Created attachment 128770 [details] sample_callgrind.tgz This a reproducer from a Red Hat user. The repro.sh script works with or without devtoolset installed. On a example run: $ ls *_out.out callgrind_cacheprofiling_7020_out.out callgrind_cacheprofiling_7021_out.out $ grep dl_runtime_resolve *.out callgrind_cacheprofiling_7020_out.out:cfn=(422) _dl_runtime_resolve_xsave callgrind_cacheprofiling_7020_out.out:fn=(423) _dl_runtime_resolve_xsave'2 only the sample output without LD_BIND_NOW set shows _dl_runtime_resolve*.
It should be tricky to figure what version is being used. Could look into the 'the elf_machine_runtime_setup' function in sysdeps/${ARCH}/dl-machine.h glibc source. Sample chunk from rhel7 x86_64 source: ... if (HAS_ARCH_FEATURE (AVX512F_Usable)) *(ElfW(Addr) *) (got + 2) = (ElfW(Addr)) &_dl_runtime_profile_avx512; else if (HAS_ARCH_FEATURE (AVX_Usable)) *(ElfW(Addr) *) (got + 2) = (ElfW(Addr)) &_dl_runtime_profile_avx; else *(ElfW(Addr) *) (got + 2) = (ElfW(Addr)) &_dl_runtime_profile_sse; ... because of check for cpu features, a reproducer environment to validate all entries, or experiment with automatic detection might need custom VMs.
Created attachment 130439 [details] Patch to search/check all possible dl_runtime_resolve variants I tweaked your patch a little so we detect all variants, all variants are then, when detected, squashed to the same name ("_dl_runtime_resolve"). This way we don't need the user to supply a variant name on the command line. Does this work for you?
Appears to work for me. I will confirm with the person that pointed out the problem if it works on their environment, but unlikely to not work.
(In reply to Mark Wielaard from comment #6) > Created attachment 130439 [details] > Patch to search/check all possible dl_runtime_resolve variants So this approach seems to work as intended and I would like to push it to git. Any comments/reviews before I do that?
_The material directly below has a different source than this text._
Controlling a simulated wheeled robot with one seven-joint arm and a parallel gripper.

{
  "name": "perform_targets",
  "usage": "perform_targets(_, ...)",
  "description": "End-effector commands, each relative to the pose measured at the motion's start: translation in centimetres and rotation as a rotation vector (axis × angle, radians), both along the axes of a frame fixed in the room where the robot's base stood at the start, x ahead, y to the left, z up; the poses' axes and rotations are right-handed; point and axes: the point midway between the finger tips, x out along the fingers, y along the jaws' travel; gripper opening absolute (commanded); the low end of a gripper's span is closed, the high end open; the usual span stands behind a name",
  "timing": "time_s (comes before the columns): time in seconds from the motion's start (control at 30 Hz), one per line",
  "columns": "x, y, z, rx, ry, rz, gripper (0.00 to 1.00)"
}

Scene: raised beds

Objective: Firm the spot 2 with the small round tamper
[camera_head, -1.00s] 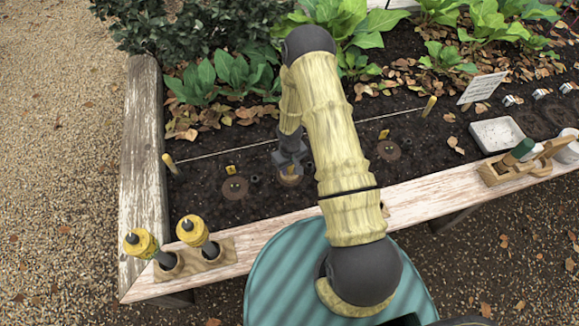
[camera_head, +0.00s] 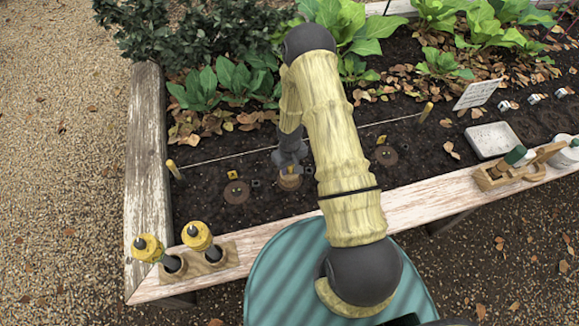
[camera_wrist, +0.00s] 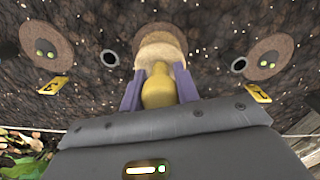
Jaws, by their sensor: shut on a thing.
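My gripper (camera_head: 289,168) is over the bed soil, shut on the small round tamper (camera_head: 289,183). In the wrist view my gripper's two fingers (camera_wrist: 158,88) clasp the tamper's yellow wooden handle (camera_wrist: 158,92). The tamper's pale round base is low at the soil, between two brown discs; whether it presses the soil I cannot tell. The left disc (camera_head: 236,192) and right disc (camera_head: 386,155) each carry small green sprouts and have a yellow tag beside them. No tag number is clearly readable, and the ground under the tamper is hidden.
Two yellow-headed tools (camera_head: 198,237) stand in a wooden holder (camera_head: 228,256) on the front left edge. A string between yellow pegs (camera_head: 425,111) runs behind the discs. Leafy plants fill the back.

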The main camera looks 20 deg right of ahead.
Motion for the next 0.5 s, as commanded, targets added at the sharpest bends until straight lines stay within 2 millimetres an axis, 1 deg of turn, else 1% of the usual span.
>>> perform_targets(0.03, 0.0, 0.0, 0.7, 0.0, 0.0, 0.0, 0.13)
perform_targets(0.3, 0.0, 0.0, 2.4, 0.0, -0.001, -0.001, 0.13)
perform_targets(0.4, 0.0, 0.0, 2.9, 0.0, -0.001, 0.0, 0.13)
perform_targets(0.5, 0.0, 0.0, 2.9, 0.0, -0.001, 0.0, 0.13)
commit 86277041a296d3ca34d938b347c246ff4485c3a0 Author: Mark Wielaard <mark@klomp.org> Date: Mon Jul 27 22:43:28 2020 +0200 Incorrect call-graph tracking due to new _dl_runtime_resolve_xsave* Newer glibc have alternate ld.so _ld_runtime_resolve functions. Namely _dl_runtime_resolve_xsave and _dl_runtime_resolve_xsavec This patch recognizes the xsave, xsvec and fxsave variants and changes callgrind so that any variant counts as _dl_runtime_resolve. Original patch by paulo.cesar.pereira.de.andrade@gmail.com https://bugs.kde.org/show_bug.cgi?id=415293
Original Callgrind author here... Sorry for not checking my old email address for open-source projects obviously for almost 1 1/2 years... just see this now, as I was checking out callgrind on recent Ubuntu and found it not working any more (partly due to this issue). First: thanks for this very elaborated patch! Two remarks: - there is no "_dl_runtime_resolve_xsave'2" - the ending "'2" is generated by callgrind notifying "recursion level 2" - ie it's the same function, just found for the 2nd time on the call stack. As by default the recursion level is max'ed at 2, it probably includes all higher levels - the complex "check_code" function really only should be required when the symbols are stripped from the runtime linker, as last resort to still be able to do the special handling... Trying to make this work on more architectures and recent glibc's, my suggestion is to add this patch for callgrind/fn.c: - if (VG_(strcmp)(fn->name, "_dl_runtime_resolve")==0) { + if (VG_(strncmp)(fn->name, "_dl_runtime_resolve", 19)==0) { While the heuristic that every function symbol starting with the prefix "_dl_runtime_resolve" as being an entry point into the runtime linker for resolving a function address may be a bit rough, I do not think this prefix is used often in other source code for anything else. The worst case is a slightly misleading call graph only visible in a very specific situation: if the wrongly-detected function does a tail call (ie instead of returning, jumping to another function), it will be shown as 2 calls in a row from the original caller. The whole issue to solve here is that the call chain A -(call)-> B -(tail call)-> C (with B being "_dl_runtime_resolve*") should be interpreted as A calling B, returning to A, calling C. Why? Because "_dl_runtime_resolve*" is some kind of dispatcher function, with a large number of calls routed through it. And this scenario is bad for profile analysis when only having a single caller as context. The replacement shows (1) better information, (2) reduces the probability of a recursive function cycle - which obscures profiling results, and (3) is less confusing to users not aware of the runtime linker. Note: the patch applied as fix can stay, as it allows for a stripped runtime linker.